■ Given material:
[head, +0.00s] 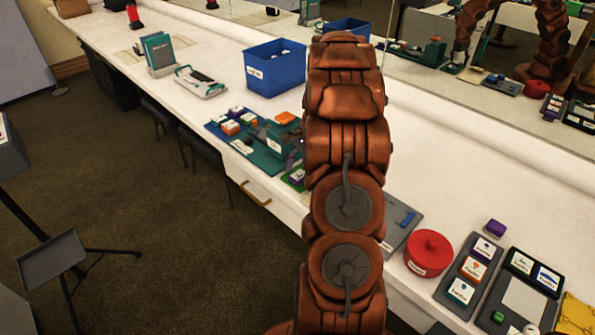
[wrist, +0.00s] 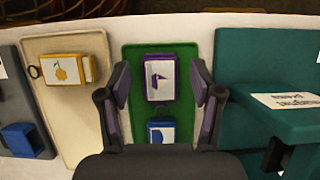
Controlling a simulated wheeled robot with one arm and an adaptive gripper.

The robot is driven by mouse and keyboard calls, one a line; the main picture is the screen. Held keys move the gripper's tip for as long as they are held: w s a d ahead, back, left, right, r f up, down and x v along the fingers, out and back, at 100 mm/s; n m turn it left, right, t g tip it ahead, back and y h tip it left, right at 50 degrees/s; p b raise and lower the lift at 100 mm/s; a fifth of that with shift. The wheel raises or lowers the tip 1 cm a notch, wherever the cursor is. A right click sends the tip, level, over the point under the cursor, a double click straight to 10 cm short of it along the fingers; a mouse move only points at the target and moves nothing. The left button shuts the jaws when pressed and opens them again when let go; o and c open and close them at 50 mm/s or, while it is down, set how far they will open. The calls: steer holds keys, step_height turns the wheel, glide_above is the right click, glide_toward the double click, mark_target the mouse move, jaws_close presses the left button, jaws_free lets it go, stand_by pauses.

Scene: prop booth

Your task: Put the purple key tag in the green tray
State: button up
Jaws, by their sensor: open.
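A purple key tag (wrist: 160,78) with a white face and a purple flag mark lies within the green tray (wrist: 134,56) in the wrist view. A blue tag (wrist: 161,131) is nearer in the same tray. My gripper (wrist: 159,72) is open, its two fingers on either side of the purple tag with gaps between. The green tray (head: 294,179) shows only partly in the head view, beside my arm. My arm hides my gripper there.
A cream tray (wrist: 100,120) with a yellow tag (wrist: 68,69) is left of the green tray. A teal device (wrist: 255,75) stands close on the right. In the head view, a blue bin (head: 275,70) stands farther back and a red round pot (head: 428,255) nearer.

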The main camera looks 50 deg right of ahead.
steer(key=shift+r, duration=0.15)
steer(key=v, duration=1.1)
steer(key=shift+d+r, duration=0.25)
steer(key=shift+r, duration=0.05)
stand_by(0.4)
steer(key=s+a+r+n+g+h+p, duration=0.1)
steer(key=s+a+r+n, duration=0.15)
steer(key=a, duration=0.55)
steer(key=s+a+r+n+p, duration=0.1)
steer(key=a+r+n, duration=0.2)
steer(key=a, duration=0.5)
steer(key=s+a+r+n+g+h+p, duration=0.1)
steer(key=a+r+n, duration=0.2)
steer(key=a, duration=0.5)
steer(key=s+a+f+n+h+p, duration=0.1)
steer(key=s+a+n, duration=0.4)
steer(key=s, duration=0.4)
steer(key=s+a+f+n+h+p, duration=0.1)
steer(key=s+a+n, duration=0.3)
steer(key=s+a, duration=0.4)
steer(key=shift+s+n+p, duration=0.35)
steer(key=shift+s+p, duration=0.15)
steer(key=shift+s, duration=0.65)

■ Request: Write out exactly the lines between the start of the data and the line with "Controlling a simulated", including both, but none of the pictures.

■ Full answer:
[head, +0.00s] 
[wrist, +0.00s] 
Controlling a simulated wheeled robot with one arm and an adaptive gripper.

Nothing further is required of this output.